Tone of Voice (TOV) is a big part of any brand identity. It helps them stand out from the competitors, and gives them a unique personality. So it pays to get it right. 

Here are five brands that have nailed their TOV – and what we can learn from them.

 

1. Innocent

When we talk about TOV, Innocent always leads the way. The team have done an outstanding job of crafting a fun, irreverent and engaging tone that resonates across the brand – from advertising to packaging.

Innocent doesn’t have strict brand guidelines, but its tone is based on its business values – and the humour of the company’s founders. Comedy won’t work for every business, but fits so well here because smoothies aren’t super serious. And it helps that the team are clearly funny people.

 

2. Monzo

Banks don’t often talk like people, which is why Monzo stands out from the crowd. The big challenge is sounding serious and trustworthy, without being stuffy or dull. After all, you probably wouldn’t trust the banking app with your money if it was as jokey as Innocent.

Monzo has found the right balance. Its TOV is transparent and welcoming, and it always sounds human – which makes it easier for everyone to understand what it’s saying. The best part is that the team have published the company’s TOV guidelines online – take a look here.

 

3. Slack

From bot messages to blog posts, Slack’s messaging is always clear, light-hearted and user-focused. The team write understandable instructions and helpful advice – and they never leave users wondering what’s going on. 

When you open the app, a loading screen tells you why you’re waiting, and when it redesigned its logo, the team took the time to explain why in a well-written blog post. For an app that offers some complex options, it’s great to see this level of clarity.

 

4. Nike

Fitness companies need to supportive, aspirational and positive. Few do it as well as Nike. A big part of its brand guidelines is that anyone with a body is an athlete, and its mission is to innovation and inspiration to everyone.

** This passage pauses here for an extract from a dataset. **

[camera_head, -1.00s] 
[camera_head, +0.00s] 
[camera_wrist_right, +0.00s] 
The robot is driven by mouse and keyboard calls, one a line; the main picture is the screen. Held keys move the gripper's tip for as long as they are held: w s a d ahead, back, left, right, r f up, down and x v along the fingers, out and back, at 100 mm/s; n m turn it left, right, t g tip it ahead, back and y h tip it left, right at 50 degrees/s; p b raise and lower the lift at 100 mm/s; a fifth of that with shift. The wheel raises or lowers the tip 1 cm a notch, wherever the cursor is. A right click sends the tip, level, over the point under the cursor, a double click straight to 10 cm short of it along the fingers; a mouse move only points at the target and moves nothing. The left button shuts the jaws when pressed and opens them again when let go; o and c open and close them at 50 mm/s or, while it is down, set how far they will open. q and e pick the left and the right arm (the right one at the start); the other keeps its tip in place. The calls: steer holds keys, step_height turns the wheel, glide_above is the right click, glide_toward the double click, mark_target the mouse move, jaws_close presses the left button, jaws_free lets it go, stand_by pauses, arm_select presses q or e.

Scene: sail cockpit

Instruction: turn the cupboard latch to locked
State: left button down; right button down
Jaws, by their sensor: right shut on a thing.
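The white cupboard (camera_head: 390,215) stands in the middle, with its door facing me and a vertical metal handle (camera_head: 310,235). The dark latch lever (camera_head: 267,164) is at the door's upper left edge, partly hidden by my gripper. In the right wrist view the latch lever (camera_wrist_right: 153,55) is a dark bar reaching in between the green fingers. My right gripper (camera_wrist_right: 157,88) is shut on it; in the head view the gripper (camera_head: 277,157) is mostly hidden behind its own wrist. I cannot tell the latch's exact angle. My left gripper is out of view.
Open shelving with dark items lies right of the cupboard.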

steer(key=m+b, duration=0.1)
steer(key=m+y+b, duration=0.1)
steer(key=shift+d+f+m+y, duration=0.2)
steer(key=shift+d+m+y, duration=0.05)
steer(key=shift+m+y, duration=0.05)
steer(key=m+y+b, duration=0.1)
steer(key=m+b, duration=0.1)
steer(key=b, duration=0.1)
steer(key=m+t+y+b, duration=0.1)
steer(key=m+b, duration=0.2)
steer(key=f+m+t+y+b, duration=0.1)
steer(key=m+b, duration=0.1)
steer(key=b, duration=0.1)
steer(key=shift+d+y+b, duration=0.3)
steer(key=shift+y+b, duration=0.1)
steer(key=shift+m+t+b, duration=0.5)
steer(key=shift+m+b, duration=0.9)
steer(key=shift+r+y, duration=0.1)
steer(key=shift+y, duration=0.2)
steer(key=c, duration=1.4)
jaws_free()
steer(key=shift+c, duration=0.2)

That means messaging that gets people out of their chairs and helps them achieve something they can be proud of.

By focusing on diversity, community and sustainability, the brand’s messaging does more than just sell sportswear. It supports social and environmental causes – drawing a line in the sand that appeals to its customers.

 

5. Paddy Power

Few businesses could get away with being as mischievous as Paddy Power. Its outrageous campaigns are aimed directly at its biggest customer pool – groups of mates watching sports at the pub. If its ads can get a laugh, customers are more likely to remember the brand when they’re having a flutter.

Paddy Power’s tone pushes things further than any other brand on this list, but it succeeds because it understands its customers. That means jokes that land, and campaigns that appeal to those customers’ interests. Their recent football shirt campaign is a great example.

Getting TOV right

There are no hard and fast rules when it comes to building a TOV, but the key is pinpointing your business values. If you’re dealing with something serious, like customers’ money, you need to sound trustworthy and honest. If you’re selling jumpers knitted by grannies, you’re free to have a little fun.

Focus on what you do best. Zero in on the personality of your business (and the people that work there). Then summarise it. Use these as guidelines to frame what you say, and how you say it. 

And remember, tone and voice are two different things. Your voice should always stay the same – a reflection of your values. But your tone can flex depending on the kind copy you’re working on. T&Cs probably aren’t the right place for jokes, after all.